After a particularly serious tragedy in 2001 when over 100 people died after drinking methanol-laced alcohol, things changed. In 2003, the AIADMK government amended the Tamil Nadu Prohibition Act, 1937, and Tasmac, which was functioning as a wholesale trader became the exclusive retail vendor of alcohol in the state.

Liquor shops were brought under Tasmac control and, by 2004, all private shops selling alcohol were either shut down or taken over by the state-owned corporation.

This policy has continued till date. Today, Tasmac is a monopoly, and a powerful one at that.

There are 19 distilleries that supply to Tasmac, the largest of which is Midas Golden Distilleries Pvt. Ltd, owned by Jayalalithaa’s close associate V.K. Sasikala and her family.

According to data published by Tamil weekly Ananda Vikatan, Tasmac has procured supplies worth Rs.5,404.88 crore from Midas.
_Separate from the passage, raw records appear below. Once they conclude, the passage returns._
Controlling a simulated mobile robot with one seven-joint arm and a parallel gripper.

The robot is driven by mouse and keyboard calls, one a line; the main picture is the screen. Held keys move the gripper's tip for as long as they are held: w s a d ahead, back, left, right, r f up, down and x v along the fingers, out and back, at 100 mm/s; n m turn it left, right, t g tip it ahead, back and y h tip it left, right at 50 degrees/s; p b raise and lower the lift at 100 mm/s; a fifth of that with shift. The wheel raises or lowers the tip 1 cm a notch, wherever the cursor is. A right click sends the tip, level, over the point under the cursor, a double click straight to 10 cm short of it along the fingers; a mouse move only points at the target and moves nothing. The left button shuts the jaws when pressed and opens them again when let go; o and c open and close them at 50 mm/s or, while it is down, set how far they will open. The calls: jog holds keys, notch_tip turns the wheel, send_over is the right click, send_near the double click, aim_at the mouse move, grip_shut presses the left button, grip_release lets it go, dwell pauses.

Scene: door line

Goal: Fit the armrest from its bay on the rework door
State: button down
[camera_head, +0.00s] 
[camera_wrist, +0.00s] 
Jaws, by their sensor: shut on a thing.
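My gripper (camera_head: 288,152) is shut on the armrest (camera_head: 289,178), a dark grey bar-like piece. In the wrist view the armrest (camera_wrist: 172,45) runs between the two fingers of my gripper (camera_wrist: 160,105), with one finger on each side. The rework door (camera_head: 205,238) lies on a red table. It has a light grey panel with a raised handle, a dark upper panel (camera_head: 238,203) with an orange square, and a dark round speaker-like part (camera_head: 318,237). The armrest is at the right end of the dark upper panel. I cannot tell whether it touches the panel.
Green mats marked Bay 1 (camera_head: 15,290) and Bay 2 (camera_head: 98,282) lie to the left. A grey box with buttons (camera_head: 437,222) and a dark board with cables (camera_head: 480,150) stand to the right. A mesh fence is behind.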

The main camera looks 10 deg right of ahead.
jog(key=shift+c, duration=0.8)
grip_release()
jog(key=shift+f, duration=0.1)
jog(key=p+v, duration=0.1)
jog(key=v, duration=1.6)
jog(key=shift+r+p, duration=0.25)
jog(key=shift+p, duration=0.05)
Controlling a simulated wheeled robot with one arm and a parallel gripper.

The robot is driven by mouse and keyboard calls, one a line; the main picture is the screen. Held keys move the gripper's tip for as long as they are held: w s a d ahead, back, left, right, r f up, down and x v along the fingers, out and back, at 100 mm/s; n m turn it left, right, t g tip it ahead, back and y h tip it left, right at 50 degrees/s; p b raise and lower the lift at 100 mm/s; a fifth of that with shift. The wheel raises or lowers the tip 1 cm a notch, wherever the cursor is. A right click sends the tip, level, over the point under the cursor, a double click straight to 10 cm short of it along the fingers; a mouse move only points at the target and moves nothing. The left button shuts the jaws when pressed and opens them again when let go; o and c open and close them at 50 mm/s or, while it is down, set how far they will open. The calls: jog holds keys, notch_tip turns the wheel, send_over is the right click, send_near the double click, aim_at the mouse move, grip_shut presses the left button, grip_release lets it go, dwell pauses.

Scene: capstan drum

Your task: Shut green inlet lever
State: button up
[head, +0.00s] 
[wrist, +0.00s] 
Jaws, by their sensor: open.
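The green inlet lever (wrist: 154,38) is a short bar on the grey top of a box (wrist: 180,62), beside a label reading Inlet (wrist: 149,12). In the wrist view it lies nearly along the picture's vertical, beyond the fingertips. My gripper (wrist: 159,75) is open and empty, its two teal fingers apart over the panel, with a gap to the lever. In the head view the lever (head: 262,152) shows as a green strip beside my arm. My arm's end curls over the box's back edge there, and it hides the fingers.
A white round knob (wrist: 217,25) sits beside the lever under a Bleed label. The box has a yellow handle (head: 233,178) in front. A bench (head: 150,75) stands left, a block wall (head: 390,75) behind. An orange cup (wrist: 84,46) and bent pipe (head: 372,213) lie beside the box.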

It’s not all one-sided. Golden Vats, one of the larger suppliers to Tasmac during the previous DMK regime, is owned by close associates of former Union minister and DMK member T.R. Balu.

For all this, for the first time in Tamil Nadu, “prohibition has become the prime electoral issue”, says Arumugam.

The stage is set at the R.K. Nagar constituency in North Chennai, where the chief minister is filing her nomination from this year. A troupe of dancers sway to film songs blaring from a loudspeakers, entertaining the large crowd of people who have gathered here, waiting for a glimpse of Jayalalithaa.

The AIADMK chief’s convoy arrives at dusk. From inside her vehicle, Amma begins her speech. She reiterates the key points of the party’s manifesto, released the previous day, stressing on the need for prohibition in the state: “I’m for you. I’m because of you. I promise that I will bring prohibition in a step-by-step manner.”

Fifteen minutes later, her convoy moves on and the crowd melts away.

Within a matter of minutes, the nearest Tasmac store in R.K. Nagar has burst into life. Drinkers throng it and, for the moment, the next government seems a while away.